A slide presentation this summer instructed social studies teachers in Fairfax County Public Schools that “critical race theory is a frame” for their work, even though officials in Virginia’s largest school system say the pedagogy is not a part of the curriculum.

The slide presentation, titled “Renew, Reflect, Re-imagine: Enacting a Critical Lens for Student Empowerment,” was presented via Zoom in August during an in-service day for K-12 social studies teachers in Fairfax County. The presentation is available on YouTube, and The Washington Times has received a digital copy of it.

In the 2-hour, 45-minute presentation, critical race theory is listed as one of the “community engagement and communications” tools teachers should understand in the upcoming school year.

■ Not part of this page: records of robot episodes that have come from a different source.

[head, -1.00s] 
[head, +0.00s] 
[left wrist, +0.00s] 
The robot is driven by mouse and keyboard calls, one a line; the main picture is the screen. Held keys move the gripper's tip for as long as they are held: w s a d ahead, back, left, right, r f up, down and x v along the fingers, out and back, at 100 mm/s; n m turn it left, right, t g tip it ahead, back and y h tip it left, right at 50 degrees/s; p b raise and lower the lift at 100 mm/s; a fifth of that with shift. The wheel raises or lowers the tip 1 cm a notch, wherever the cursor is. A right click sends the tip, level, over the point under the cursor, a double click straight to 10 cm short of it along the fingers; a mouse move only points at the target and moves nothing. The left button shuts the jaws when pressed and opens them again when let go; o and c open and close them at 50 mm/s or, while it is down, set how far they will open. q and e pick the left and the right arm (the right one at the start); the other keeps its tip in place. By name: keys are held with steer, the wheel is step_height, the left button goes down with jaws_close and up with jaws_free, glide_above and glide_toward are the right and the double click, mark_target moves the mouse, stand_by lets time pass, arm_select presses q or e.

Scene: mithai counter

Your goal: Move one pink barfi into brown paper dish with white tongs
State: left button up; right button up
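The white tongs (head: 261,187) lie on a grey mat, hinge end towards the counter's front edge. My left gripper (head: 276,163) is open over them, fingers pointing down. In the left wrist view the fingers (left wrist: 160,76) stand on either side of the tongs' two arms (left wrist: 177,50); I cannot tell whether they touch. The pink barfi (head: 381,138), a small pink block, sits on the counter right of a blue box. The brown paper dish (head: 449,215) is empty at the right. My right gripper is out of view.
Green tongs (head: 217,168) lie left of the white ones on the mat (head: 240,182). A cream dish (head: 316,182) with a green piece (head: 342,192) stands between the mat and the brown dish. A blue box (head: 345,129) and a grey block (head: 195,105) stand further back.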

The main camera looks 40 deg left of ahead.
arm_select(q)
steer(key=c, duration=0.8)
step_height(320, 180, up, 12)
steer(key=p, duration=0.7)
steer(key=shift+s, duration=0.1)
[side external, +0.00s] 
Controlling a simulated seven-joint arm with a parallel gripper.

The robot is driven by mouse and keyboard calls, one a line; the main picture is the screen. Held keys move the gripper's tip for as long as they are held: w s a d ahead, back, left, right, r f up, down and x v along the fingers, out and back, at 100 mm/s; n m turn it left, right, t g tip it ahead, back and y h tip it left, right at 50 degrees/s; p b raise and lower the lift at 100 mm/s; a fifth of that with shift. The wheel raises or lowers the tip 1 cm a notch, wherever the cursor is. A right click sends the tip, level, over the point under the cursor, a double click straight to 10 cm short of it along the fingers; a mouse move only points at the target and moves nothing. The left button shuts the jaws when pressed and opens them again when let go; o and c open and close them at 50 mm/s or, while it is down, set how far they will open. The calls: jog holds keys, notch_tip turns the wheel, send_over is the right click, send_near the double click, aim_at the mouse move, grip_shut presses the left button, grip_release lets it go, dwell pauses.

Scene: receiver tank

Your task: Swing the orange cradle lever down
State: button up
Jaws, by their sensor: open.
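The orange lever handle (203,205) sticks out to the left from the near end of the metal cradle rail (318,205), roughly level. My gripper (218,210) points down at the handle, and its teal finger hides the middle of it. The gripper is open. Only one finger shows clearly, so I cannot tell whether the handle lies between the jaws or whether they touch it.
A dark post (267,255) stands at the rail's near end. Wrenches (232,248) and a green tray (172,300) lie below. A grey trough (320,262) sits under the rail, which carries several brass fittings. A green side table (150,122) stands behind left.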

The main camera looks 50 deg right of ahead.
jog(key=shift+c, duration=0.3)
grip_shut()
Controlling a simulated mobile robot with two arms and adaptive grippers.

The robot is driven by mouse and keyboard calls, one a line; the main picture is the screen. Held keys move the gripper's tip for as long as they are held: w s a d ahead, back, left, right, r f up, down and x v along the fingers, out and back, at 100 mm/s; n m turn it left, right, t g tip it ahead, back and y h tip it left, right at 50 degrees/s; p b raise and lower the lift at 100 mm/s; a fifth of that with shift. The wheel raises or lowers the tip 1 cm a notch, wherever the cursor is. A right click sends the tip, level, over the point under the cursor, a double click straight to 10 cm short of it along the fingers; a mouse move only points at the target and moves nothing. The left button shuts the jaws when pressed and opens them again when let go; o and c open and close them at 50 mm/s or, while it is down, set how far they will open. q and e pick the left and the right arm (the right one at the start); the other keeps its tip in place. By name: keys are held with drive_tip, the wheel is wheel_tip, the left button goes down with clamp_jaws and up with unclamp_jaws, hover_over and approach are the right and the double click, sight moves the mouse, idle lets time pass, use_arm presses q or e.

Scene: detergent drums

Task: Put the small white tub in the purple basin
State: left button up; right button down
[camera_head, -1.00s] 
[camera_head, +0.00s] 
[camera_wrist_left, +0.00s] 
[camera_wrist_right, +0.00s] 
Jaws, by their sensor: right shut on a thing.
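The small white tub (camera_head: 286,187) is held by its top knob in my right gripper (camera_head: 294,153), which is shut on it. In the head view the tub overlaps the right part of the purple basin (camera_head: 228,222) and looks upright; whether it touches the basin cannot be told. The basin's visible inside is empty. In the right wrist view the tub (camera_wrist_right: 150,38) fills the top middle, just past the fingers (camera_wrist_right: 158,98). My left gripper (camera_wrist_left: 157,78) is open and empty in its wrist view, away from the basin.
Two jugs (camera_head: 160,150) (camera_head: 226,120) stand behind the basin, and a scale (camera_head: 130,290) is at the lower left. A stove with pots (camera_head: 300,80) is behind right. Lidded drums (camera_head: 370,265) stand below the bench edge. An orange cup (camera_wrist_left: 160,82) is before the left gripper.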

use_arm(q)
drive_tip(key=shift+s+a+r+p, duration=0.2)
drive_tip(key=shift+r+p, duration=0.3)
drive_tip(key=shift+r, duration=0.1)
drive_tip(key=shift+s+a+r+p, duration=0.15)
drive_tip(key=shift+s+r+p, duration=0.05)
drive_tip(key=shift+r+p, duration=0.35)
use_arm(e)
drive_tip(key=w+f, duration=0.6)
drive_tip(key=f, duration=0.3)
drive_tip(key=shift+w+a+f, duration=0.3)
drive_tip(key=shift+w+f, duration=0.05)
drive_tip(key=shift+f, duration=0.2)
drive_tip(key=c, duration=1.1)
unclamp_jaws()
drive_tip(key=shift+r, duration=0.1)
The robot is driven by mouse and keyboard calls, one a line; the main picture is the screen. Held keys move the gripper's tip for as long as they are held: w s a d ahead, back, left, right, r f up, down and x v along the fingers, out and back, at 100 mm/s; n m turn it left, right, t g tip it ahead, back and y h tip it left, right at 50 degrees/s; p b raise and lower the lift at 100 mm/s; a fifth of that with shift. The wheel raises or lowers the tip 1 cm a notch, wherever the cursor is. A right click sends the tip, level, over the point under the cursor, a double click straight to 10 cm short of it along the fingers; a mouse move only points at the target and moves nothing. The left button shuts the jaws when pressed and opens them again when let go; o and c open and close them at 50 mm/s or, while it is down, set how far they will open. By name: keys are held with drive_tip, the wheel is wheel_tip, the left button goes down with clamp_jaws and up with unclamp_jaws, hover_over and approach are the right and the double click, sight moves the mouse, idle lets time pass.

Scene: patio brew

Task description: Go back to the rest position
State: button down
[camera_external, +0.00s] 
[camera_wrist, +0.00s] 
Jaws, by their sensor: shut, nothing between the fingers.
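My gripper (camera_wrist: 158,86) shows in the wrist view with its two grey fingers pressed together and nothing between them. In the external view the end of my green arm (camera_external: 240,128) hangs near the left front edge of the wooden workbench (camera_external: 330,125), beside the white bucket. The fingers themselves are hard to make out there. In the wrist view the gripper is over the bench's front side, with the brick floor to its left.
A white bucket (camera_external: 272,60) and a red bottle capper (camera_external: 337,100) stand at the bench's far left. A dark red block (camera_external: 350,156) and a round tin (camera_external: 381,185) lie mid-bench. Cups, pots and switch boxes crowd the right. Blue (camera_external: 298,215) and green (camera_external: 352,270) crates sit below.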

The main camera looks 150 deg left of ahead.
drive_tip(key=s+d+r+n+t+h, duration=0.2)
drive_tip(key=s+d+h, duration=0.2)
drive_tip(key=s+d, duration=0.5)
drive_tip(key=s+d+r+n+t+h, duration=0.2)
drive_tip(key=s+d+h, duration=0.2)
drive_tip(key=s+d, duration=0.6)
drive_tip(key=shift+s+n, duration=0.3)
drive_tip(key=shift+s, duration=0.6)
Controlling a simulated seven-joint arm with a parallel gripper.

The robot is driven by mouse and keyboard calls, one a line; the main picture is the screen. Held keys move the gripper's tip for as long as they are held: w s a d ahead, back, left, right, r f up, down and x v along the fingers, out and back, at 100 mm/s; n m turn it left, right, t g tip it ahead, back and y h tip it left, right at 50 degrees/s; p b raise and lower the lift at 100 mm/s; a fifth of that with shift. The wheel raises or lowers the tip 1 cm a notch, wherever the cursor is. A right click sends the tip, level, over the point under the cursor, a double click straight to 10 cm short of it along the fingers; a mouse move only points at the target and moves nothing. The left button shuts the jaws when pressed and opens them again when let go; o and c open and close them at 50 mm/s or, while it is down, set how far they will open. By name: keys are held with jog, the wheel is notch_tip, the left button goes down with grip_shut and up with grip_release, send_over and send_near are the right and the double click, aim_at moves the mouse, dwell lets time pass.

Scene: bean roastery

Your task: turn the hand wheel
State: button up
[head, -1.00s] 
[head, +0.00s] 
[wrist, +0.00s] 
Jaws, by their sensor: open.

Alicia Hunter, the K-12 social studies coordinator for Fairfax County Public Schools, leads the discussion.
 

ok doser

lifeguard at the cement pond
You must've sat and listened to that entire 2:44:57 video, right? So which part of it is the part that bothers you, specifically?
You may or may not know this but you can adjust your viewing speed up and down on YouTube. I find 2x is the limit for me for comprehension, unless it's somebody like Ben Shapiro. That would cut this down to about 82 minutes, and a perfect match for a tank of gas in the leaf blower. 😁

eta: this one doesn't start until 52 minutes in, and most of it can be fast-forwarded through - typical poorly prepared presentation talking.
 

marke

Well-known member
annabenedetti said:
Look at all you white Christian conservatives afraid of American History.

My mom grew up living 5 blocks from Little Rock High school. Her sister was a student in that school in 1957 when the democrats tried to stop blacks from enrolling there and my aunt was close friends with one of the black girls who enrolled. Democrats were furious. My grandfather was a life-long democrat with a high-paying government job connected with the democrat party. I got saved as a teenager and when I began voting I was already a Christian opposed to what the democrat party stood for. That is American history.